§ **Requirements**: Up to and including the line that contains "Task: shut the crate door", write out each line of the material from its first line, exactly.
[BEGIN Records for processing]
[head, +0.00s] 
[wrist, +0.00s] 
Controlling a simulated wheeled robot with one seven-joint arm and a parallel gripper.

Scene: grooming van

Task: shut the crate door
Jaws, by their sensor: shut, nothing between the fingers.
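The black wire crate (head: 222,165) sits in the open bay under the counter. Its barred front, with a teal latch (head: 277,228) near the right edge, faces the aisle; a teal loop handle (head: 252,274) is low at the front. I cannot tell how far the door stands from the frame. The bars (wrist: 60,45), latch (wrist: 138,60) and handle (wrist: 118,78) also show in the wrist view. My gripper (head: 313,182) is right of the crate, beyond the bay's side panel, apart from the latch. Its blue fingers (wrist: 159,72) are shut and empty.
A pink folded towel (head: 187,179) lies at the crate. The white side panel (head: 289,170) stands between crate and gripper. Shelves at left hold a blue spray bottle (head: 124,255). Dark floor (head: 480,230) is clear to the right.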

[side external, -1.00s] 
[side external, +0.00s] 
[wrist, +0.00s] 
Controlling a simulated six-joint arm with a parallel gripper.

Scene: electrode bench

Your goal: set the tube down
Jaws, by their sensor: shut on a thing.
[END Records for processing]
§ **Answer to the exercise**:
[head, +0.00s] 
[wrist, +0.00s] 
Controlling a simulated wheeled robot with one seven-joint arm and a parallel gripper.

Scene: grooming van

Task: shut the crate door

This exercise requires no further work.